## WHAT THIS TASK INVOLVES
Exactly the lines from the one containing "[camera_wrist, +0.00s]" through the final line of the listing are to be retyped, and nothing more.

## DATA EXTRACT
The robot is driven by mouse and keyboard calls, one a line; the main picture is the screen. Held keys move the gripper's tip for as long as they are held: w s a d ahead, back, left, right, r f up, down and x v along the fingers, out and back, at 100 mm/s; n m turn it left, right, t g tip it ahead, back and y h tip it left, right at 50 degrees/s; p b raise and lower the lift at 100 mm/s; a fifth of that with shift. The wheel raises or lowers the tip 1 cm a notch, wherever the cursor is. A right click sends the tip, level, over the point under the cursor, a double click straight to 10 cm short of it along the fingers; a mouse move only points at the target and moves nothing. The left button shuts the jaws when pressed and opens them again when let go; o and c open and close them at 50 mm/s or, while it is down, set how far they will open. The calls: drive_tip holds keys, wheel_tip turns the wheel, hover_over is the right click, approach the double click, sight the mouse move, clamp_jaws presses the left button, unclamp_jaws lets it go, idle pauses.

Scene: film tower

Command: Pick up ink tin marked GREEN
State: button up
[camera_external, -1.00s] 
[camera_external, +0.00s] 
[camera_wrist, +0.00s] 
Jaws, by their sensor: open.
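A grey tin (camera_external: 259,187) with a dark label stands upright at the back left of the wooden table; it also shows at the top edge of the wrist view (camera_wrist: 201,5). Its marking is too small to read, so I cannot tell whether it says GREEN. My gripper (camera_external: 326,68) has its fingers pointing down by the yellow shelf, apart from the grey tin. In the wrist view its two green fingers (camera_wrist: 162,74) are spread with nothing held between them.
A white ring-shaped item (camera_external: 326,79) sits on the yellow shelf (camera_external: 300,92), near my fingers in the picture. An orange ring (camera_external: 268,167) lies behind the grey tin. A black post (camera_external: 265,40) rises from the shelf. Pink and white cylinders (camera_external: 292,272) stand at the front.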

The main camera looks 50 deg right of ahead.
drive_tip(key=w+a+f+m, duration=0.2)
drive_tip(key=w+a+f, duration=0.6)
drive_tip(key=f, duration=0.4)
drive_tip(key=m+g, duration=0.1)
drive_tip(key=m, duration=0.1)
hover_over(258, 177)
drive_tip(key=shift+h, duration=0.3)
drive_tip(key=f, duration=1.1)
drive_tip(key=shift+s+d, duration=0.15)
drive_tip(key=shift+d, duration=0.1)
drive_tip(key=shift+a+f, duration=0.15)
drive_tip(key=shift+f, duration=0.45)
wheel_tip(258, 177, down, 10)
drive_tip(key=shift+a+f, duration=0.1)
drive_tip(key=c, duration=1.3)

## RESULT BELOW
[camera_wrist, +0.00s] 
Jaws, by their sensor: open.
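A grey tin (camera_external: 259,187) with a dark label stands upright at the back left of the wooden table; it also shows at the top edge of the wrist view (camera_wrist: 201,5). Its marking is too small to read, so I cannot tell whether it says GREEN. My gripper (camera_external: 326,68) has its fingers pointing down by the yellow shelf, apart from the grey tin. In the wrist view its two green fingers (camera_wrist: 162,74) are spread with nothing held between them.
A white ring-shaped item (camera_external: 326,79) sits on the yellow shelf (camera_external: 300,92), near my fingers in the picture. An orange ring (camera_external: 268,167) lies behind the grey tin. A black post (camera_external: 265,40) rises from the shelf. Pink and white cylinders (camera_external: 292,272) stand at the front.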

The main camera looks 50 deg right of ahead.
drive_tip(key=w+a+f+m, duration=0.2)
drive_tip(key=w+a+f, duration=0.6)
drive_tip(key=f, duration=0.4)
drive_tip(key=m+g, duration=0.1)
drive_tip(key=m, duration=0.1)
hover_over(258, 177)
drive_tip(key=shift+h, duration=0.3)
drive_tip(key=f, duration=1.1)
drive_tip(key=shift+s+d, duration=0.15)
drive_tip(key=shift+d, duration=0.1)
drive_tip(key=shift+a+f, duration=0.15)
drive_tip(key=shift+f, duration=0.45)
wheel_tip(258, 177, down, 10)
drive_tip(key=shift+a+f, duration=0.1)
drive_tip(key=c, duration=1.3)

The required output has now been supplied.